Broadband subscribers in Scotland suffer the most outages in the UK, according to Broadband Genie data based on analysis of 3,200 subscriber contracts, measured by the number of long-running failures relative to the amount customers spend. For every £100 of monthly broadband costs, Scottish users experience 0.67 service disruptions lasting beyond 48 hours; this figure doubles the experience of customers in Yorkshire and the Humber, who face just 0.15 outages per hundred pounds.
Glasgow emerges as the worst-affected city, with residents seeing 0.94 outages for every £100 spent, followed by Belfast on 0.57 and London on 0.53. By contrast, Gloucester experiences just 0.02 outages per £100, with Wolverhampton and Wrexham recording 0.07 each. The widening gap between urban centres and smaller towns hints at infrastructure differences and network management practices that warrant closer scrutiny from regulators.
Among service providers, the reliability disparities are equally troubling. Cuckoo Broadband ranks as least reliable with 1.48 outages per £100 of customer cash, while BT has the fewest at 0.17 outages. TalkTalk and Plusnet, which both use Openreach (BT's infrastructure arm) to deliver services, follow BT, while Virgin Media scores 0.29. The variation suggests that network operator matters, though ownership of infrastructure does not guarantee performance.
Customers affected by these disruptions have access to compensation, though the system remains opaque to many users. Ofcom's automatic compensation scheme kicks in once service has been non-functioning for two full working days, offering £9.98 for each day it remains unrepaired afterwards. However, a survey found that 91% of UK adults are unaware of what the Ofcom automatic compensation scheme is. This public knowledge gap is particularly significant given that more than £114.9 million in compensation was owed to eligible broadband customers in the past year due to delays or missed appointments.

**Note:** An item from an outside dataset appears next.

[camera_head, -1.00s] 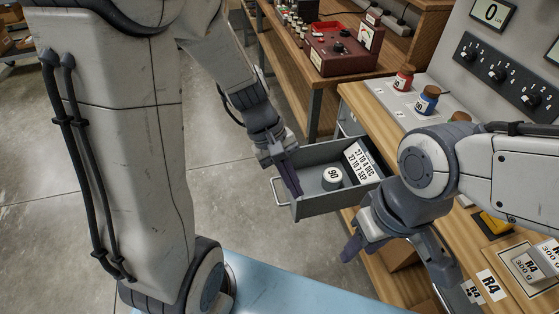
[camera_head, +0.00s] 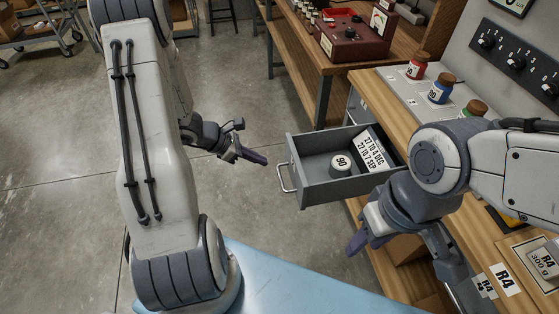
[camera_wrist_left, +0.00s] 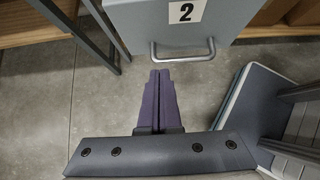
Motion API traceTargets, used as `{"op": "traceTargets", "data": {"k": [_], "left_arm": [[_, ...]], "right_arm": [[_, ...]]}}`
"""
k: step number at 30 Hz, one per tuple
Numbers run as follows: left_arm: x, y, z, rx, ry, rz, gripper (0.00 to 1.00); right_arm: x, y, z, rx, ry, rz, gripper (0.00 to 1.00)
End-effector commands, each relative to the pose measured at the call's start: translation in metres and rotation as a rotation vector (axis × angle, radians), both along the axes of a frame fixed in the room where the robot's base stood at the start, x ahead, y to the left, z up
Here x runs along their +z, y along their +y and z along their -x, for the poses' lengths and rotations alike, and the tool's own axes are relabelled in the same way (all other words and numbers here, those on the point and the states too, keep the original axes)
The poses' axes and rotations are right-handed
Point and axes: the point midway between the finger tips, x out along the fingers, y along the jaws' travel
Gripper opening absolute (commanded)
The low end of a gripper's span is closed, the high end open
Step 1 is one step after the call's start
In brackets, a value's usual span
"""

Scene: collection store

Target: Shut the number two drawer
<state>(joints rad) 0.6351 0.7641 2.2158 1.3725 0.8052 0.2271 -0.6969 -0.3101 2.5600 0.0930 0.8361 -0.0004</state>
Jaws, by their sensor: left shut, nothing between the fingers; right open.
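The number two drawer (camera_head: 330,190) is grey and stands pulled out from the wooden bench. Inside it are a white round piece marked 90 (camera_head: 341,165) and a card with printed dates (camera_head: 372,150). In the left wrist view the drawer front (camera_wrist_left: 150,22) bears a "2" label (camera_wrist_left: 186,11) above a metal handle (camera_wrist_left: 183,52). My left gripper (camera_head: 264,160) is shut and empty, in front of the drawer and apart from it; its purple fingers (camera_wrist_left: 158,82) point towards the handle. My right gripper (camera_head: 357,243) is open, below and right of the drawer front, close to the bench.
A dark red instrument (camera_head: 357,36) stands on another bench behind. The concrete floor (camera_head: 250,212) in front of the drawer is clear.

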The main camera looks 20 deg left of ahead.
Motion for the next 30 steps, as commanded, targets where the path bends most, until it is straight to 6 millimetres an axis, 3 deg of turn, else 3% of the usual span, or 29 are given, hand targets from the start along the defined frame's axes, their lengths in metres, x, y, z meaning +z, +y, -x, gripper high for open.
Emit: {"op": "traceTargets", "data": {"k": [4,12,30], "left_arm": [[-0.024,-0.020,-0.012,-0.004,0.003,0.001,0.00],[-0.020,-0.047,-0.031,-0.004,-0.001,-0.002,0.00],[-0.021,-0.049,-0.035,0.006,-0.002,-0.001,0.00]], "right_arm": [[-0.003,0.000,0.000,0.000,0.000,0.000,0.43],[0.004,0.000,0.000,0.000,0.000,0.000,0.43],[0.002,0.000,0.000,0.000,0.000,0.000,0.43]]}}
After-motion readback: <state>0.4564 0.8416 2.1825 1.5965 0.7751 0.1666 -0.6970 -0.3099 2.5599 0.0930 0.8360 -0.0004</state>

The compensation framework reflects a tension between regulatory intention and practical adequacy. Compensation amounts increase annually in line with inflation based on the Consumer Price Index. Yet the sums remain modest. At the current rate, two weeks of outage nets merely £70 in credit, a figure that hardly offsets the productivity loss, stress, and disruption many households experience. For households reliant on video conferencing, streaming services, or remote work, the compensation scheme offers symbolic rather than substantive relief.
What the data also suggests is that spending more does not guarantee better service. The survey found that 45% of broadband customers have experienced at least one connection outage lasting over 48 hours in the past 12 months. This breadth of disruption spans income levels and provider choices, indicating a systemic infrastructure challenge rather than isolated failures. Scottish customers paying £100 monthly are not purchasing premium service; they are simply paying market rates for substandard availability.
The regulatory response has favoured transparency and automatic compensation over mandated service standards. The Ofcom automatic compensation scheme is voluntary, and these broadband providers have chosen to sign up. Larger operators have signed on, yet the regime remains patchwork. For customers of smaller providers or in regions where choice is limited, service reliability becomes an area where regulation has largely deferred to market forces.
A pragmatic assessment of this landscape requires acknowledging competing pressures. Network infrastructure investment is capital-intensive, and providers operating in lower-density regions face genuine cost constraints. Equally, customers in areas like Glasgow deserve assurance that their service failures are being actively addressed rather than accepted as inevitable. The Broadband Genie data identifies the problem with precision; whether that clarity will prompt regulatory or commercial action remains to be seen.